RT reports: The three European countries on Tuesday confirmed in a statement they intend “to become founding members of the Asian Infrastructure Investment Bank,” according to AFP.
“We want to bring our long experience… to help the bank build a solid reputation,” said German Finance Minister Wolfgang Schaeuble, speaking also for Italy and France at a joint press conference with Chinese Deputy-Premier Ma Kai on Tuesday in Berlin. He added that the three countries want to make a contribution to the positive development of the Asian economy, in which German companies were actively taking part.
Chinese Foreign Ministry spokesman Hong Lei welcomed the decision, saying “the AIIB is an open and inclusive multilateral investment institution.”
“Participation by countries outside the region will intensify the extensive representatives of the AIIB,” he added.
The decision of the three European countries comes after Britain last week became the first Western country to agree to become a founding member of the AIIB, FT reports. The UK government said the decision was in the country’s national interest, but it got a negative reaction from the United States.

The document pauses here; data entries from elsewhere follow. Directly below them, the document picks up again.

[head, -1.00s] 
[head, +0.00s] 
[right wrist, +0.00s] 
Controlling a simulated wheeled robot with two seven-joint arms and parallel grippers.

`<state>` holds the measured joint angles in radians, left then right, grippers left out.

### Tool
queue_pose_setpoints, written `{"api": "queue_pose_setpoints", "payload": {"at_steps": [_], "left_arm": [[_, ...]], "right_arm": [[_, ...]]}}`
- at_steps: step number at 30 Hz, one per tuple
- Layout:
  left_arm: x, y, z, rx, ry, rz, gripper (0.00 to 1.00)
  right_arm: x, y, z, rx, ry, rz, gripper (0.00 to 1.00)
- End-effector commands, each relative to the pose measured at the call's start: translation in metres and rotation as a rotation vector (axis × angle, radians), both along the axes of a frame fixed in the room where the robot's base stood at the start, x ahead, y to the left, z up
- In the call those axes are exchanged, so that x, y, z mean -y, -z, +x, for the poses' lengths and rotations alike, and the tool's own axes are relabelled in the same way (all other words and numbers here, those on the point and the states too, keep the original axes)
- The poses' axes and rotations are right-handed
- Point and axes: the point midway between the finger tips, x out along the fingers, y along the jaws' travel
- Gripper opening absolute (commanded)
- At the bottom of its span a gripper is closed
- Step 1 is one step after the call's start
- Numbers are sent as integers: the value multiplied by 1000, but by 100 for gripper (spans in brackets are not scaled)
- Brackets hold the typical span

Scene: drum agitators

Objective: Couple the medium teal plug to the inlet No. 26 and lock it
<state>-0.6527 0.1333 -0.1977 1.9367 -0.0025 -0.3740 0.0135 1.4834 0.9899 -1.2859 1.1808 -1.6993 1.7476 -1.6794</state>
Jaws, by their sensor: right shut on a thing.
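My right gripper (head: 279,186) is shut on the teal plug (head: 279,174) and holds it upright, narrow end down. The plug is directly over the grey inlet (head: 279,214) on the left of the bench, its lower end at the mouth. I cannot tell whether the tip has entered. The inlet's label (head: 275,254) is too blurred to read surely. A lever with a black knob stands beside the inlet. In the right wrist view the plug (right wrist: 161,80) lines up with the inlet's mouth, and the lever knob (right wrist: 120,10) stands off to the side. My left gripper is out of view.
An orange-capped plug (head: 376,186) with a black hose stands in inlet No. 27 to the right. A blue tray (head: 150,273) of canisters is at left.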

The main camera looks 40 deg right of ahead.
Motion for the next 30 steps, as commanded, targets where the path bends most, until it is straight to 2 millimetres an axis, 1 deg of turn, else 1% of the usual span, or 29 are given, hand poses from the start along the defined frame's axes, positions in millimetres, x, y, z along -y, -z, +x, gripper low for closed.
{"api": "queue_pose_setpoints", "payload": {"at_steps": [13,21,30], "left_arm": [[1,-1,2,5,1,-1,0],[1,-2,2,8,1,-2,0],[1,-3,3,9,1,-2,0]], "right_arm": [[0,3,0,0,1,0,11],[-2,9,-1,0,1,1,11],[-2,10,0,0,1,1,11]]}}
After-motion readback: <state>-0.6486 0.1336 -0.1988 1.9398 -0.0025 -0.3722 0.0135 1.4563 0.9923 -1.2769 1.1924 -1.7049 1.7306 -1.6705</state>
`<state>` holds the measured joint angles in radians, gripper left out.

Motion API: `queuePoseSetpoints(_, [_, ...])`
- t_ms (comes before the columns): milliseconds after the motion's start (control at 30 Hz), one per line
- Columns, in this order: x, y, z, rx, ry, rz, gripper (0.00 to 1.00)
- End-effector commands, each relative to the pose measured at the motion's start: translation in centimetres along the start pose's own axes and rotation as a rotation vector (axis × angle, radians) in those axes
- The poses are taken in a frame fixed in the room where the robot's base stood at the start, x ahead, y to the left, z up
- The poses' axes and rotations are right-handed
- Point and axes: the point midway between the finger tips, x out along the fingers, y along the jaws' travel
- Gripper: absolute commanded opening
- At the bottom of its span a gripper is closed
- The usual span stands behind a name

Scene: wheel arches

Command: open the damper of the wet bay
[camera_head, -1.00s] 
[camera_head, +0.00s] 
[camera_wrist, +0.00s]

The new China-led bank is expected to challenge the Washington-based World Bank, so the US is increasing pressure on its allies not to join the institution. The US’ concern is that the new investment bank might not have high standards of governance and environmental and social safeguards.
The new bank is expected to challenge the Western dominance of the US-led World Bank and IMF in global infrastructure projects, which experts believe will create healthy competition.